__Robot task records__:

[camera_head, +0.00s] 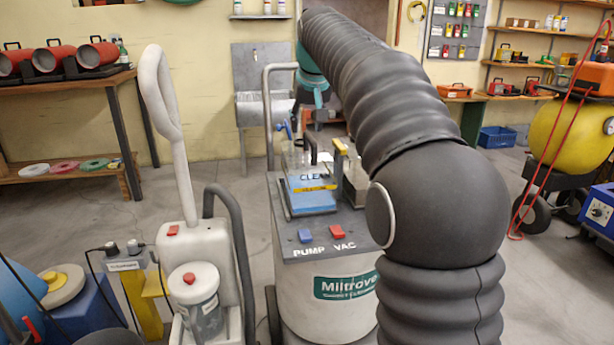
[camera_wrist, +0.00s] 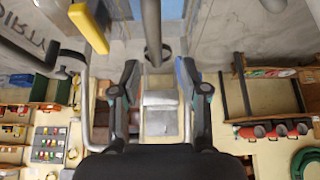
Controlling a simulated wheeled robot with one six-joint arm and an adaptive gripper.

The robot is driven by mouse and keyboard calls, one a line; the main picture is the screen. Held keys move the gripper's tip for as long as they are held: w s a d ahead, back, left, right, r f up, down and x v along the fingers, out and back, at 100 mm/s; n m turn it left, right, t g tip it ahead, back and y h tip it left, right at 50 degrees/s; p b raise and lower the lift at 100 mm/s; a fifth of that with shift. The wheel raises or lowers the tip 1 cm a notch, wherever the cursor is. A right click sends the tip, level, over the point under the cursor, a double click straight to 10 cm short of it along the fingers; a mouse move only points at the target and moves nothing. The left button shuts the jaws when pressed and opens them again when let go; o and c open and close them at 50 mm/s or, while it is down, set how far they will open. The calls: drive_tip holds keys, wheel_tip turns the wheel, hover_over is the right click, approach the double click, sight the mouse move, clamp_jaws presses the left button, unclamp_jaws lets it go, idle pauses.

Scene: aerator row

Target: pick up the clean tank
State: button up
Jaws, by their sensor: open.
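The clean tank (camera_head: 312,194) is a clear box with blue liquid, a CLEAN label and a dark handle on top. It stands on the deck of the grey cleaning machine (camera_head: 325,262). My gripper (camera_wrist: 157,82) is open and empty, just above and behind this tank in the head view, partly hidden by my arm. In the wrist view a dark bar, seemingly the tank's handle (camera_wrist: 152,24), lines up with the gap between the fingers; I cannot tell how close it is. Blue shows at that view's top edge.
Beside it stands a tank with a yellow handle (camera_head: 341,147), partly hidden by my arm; a DIRTY label (camera_wrist: 28,42) shows in the wrist view. The machine's grey push bar (camera_head: 268,110) rises behind. A white upright cleaner (camera_head: 190,250) stands at left.

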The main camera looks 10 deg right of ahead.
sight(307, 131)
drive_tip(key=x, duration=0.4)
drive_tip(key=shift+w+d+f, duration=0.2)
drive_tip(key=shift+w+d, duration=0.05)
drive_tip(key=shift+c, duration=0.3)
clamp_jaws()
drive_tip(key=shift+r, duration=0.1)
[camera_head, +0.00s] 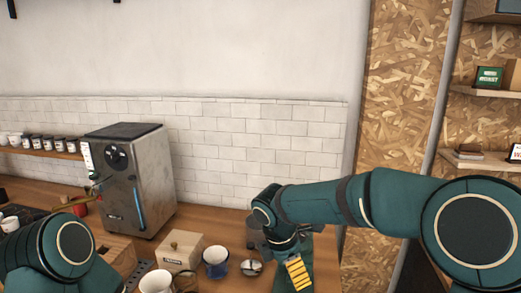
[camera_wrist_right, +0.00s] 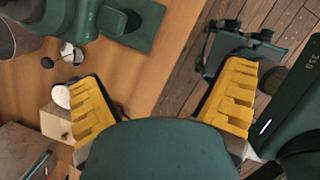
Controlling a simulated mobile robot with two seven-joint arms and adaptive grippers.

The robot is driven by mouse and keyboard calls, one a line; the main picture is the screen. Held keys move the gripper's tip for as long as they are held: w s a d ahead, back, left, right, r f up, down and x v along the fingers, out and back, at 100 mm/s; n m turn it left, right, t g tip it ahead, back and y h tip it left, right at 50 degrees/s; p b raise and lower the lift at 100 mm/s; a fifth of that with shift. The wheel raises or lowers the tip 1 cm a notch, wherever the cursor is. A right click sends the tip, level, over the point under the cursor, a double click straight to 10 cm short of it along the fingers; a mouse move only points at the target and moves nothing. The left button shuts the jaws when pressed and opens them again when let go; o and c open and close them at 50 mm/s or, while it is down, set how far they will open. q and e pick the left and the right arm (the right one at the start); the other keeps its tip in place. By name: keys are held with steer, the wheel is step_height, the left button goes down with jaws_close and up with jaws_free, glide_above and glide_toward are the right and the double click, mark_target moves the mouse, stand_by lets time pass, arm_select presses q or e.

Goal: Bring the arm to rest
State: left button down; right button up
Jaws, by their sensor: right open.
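My right arm reaches in from the right in the head view and bends down over the counter. My right gripper (camera_head: 298,273) is seen from above, with one yellow-padded finger showing clearly. In the right wrist view, the gripper (camera_wrist_right: 160,105) has its two yellow fingers wide apart, with nothing between them. The edge of the wooden counter (camera_wrist_right: 130,85) and the plank floor lie beyond the gap. A link of my left arm fills the lower left of the head view; my left gripper is not in view.
A grey machine (camera_head: 135,185) stands against the tiled wall. A wooden box (camera_head: 180,249), a blue-and-white cup (camera_head: 215,262), a white cup (camera_head: 156,282) and a small metal item (camera_head: 251,267) stand left of my right gripper. A green mat (camera_wrist_right: 135,25) lies near the counter edge.

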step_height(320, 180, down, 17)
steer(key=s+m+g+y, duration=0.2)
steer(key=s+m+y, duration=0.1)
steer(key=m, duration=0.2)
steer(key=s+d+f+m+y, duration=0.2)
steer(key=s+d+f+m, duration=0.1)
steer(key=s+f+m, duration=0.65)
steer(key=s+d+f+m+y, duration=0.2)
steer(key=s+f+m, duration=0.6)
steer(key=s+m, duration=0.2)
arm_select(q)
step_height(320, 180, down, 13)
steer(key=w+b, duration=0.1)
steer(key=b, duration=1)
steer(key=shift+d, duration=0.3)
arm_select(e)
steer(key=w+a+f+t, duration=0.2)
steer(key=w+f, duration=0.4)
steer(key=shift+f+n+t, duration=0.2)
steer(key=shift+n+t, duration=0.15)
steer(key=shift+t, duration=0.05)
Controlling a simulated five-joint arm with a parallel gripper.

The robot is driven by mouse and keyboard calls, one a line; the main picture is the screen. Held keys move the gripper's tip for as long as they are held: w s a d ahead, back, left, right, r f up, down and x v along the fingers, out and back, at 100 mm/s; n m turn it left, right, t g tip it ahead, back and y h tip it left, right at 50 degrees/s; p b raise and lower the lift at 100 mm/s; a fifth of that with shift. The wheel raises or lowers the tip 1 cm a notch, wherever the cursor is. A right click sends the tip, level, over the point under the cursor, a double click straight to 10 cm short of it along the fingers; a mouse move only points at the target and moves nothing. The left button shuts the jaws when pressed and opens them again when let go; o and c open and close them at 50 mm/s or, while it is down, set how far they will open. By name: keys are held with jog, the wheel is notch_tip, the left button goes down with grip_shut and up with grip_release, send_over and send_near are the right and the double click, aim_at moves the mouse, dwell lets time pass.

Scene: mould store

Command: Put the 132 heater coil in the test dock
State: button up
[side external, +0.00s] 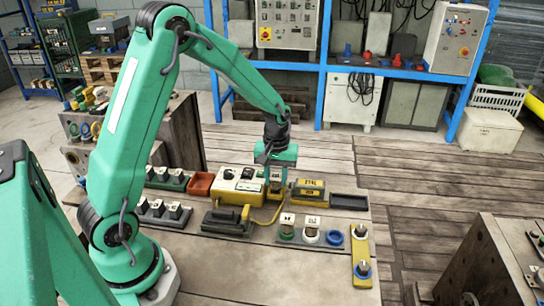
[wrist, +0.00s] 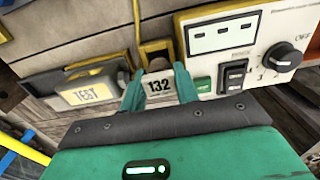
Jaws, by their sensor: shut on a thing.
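My gripper (wrist: 160,92) is shut on the 132 heater coil (wrist: 158,86), whose white label faces the wrist camera between the two green fingers. In the side external view my gripper (side external: 276,174) is low over the table, between the control box and the TEST block. A dark block with a yellow TEST plate (wrist: 88,95) is just left of the coil in the wrist view; it also shows right of my gripper in the side external view (side external: 311,188). The coil's underside is hidden, so I cannot tell whether it touches anything below.
A cream control box (side external: 238,186) with switches stands close left of my gripper. Two labelled parts (side external: 287,220) (side external: 312,223) and an empty blue ring (side external: 334,238) are in front. An orange-red tray (side external: 199,184) and a black tray (side external: 349,201) flank the row.

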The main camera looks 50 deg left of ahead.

__Challenge__: In the entries above, find lines with "Scene" and copy each.

__Solution__:
Scene: aerator row
Scene: mould store

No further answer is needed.